Of the 453 household respondents, 38 percent said yes, 28 percent said no, and rest split evenly between maybe or not sure. A modest inclination to yes is how I read it.
And here is where I see a key disconnect. The 64,000-square-foot facility comes with a price tag of $20 million, translating into a $285 annual property tax hike on the average homeowner (the average assessed value of a home in Miami Shores being $229,000).
With the retirement of the aquatic center bond, the average hike, however, shrinks to $237 per year, but it’s still 25 percent more per year than the number offered in the survey.
I served on the Village’s Recreational Advisory Committee from 2015 to mid-2016, when much of this was in formation. During that time, I never felt we had a full grasp of how to process what was progressing, and I remember thinking that the cautious and conservative instinct of Villagers could ignite and wreak havoc on the project.

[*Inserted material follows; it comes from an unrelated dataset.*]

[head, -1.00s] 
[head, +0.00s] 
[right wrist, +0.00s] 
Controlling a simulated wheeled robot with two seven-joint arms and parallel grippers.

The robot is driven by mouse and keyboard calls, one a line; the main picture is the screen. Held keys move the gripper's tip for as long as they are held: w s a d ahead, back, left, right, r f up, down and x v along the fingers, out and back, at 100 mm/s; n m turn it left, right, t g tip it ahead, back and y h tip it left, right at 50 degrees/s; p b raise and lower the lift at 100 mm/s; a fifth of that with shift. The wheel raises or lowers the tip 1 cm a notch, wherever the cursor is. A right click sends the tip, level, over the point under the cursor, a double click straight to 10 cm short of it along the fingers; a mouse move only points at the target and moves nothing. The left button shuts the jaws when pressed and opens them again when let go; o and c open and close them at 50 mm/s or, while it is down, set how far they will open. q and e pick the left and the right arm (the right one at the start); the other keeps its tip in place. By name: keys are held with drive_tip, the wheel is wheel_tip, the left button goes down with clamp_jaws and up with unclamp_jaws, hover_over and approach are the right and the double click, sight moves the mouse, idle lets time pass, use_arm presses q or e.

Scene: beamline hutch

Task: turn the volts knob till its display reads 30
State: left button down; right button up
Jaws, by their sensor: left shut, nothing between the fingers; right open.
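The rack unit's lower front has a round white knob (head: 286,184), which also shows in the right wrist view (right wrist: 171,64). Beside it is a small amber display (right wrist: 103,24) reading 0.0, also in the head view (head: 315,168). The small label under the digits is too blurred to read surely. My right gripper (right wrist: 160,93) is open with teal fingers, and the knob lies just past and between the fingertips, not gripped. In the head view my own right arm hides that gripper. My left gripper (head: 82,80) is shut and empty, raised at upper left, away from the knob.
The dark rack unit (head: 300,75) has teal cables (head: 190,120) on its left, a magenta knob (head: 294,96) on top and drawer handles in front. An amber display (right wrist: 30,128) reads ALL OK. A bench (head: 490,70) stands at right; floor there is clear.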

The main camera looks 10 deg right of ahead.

The main concerns then were whether the design would fit into the neighborhood, and its large size. At an early meeting with the consultants, I said suggested that the residents be given several choices, meaning, present the Village Council with three designs and a range of price points. (But then again, I know precisely nothing about building a $20 million community center.)
What we ended up with was a top-of-the-line proposal. In January the Village Council placed the bond on the April ballot, while hearing residents fume about legitimate (cost, size/scale, parking/traffic) and illegitimate (crime, “this is being built for nonresidents”) concerns.
The council then tasked staff with scaling down the proposal to a smaller facility, with a more modest price. But rather than quelling concerns, this has raised more uncertainty.
On January 30, Village manager Tom Benton attended a packed public meeting organized by the Village Homeowners Association on the evolving recreation center proposal, now more modest in terms of design and costs.
Residents quickly began to wonder what exactly they’d be voting on come April. As it stands, we are left with no design, no visual schematic, no cost estimate for construction or operation, and no list of its amenities. What exactly are we buying? As one resident sighed, this sounds like providing a blank check to the Village to do, well, something.
Now with all this -- the vocal opposition, the missteps, the legitimate concerns -- I rise in support of the blank check.
If you accept that the Village needs a new recreation facility to serve current and future residents for the next 50 years, and if you can stomach the $15-$20 per month price tag, and if you have reasonable degree of trust in our Village officials and personnel, then there’s a case to be made for a yes vote.
Let’s admit we can live without many of the bells and whistles. For example, instead of a fitness center that will charge membership fees, why not improve the outdoor exercise station (next to the tennis courts), which is free to all, and hire a trainer to lead exercise groups periodically?
Instead of an indoor track, why not beautify Constitution Park (with its circular sidewalk) with shady landscaping and designate it as a “track”? Of course, folks will bemoan the tropical Florida heat, but take a page from Zoo Miami and use strategically placed water misters to provide some cooling relief. Shade cover, in the form of trees or awnings, can provide up to ten degrees of comfort. Take advantage of our natural environment. Remember, people worldwide relocate to Florida for its climate and sunshine.
I understand that a yes vote for the bond, for something unseen and unknown, seems like a real leap of faith. And yes, maybe we only will need to borrow, say, $15 million for what is ultimately produced, so why are we saddled with a price tag of up to $20 million, pegged to the original design, which we are now rapidly scaling down?
But all the issues and concerns are eminently fixable and resolvable. We’re voting on a bond up to $20 million, with an emphasis on “up to.”
In the coming months, with proper civic pressure and attention, the Village staff and officials should be able to deliver a less expensive facility that should meet most residents’ concerns.
A no vote? That will leave a dispirited, chastised Village Council and staff wary of taking another a bite of this apple any time soon. “Keep the process moving forward,” said Councilman Mac Glinn.
Not every Village staff member or elected official is my personal cup of tea, but I’ve yet to meet anyone I feel is nefarious or suspect.
And that alone is enough to take the leap of faith.